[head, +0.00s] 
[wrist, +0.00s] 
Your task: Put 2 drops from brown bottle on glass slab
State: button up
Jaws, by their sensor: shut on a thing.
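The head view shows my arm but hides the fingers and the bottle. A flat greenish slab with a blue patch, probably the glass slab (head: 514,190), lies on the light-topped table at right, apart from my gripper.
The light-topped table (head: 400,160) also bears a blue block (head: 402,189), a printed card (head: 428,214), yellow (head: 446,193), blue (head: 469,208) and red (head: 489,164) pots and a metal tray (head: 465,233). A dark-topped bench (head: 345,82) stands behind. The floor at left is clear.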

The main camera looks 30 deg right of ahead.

━━━━

_Given exercise_.
Extract, unchanged, the closing run of lines that opens with the line containing "Your task: Put" and ends with the last line.

_Task response_.
Your task: Put 2 drops from brown bottle on glass slab
State: button up
Jaws, by their sensor: shut on a thing.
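The head view shows my arm but hides the fingers and the bottle. A flat greenish slab with a blue patch, probably the glass slab (head: 514,190), lies on the light-topped table at right, apart from my gripper.
The light-topped table (head: 400,160) also bears a blue block (head: 402,189), a printed card (head: 428,214), yellow (head: 446,193), blue (head: 469,208) and red (head: 489,164) pots and a metal tray (head: 465,233). A dark-topped bench (head: 345,82) stands behind. The floor at left is clear.

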The main camera looks 30 deg right of ahead.

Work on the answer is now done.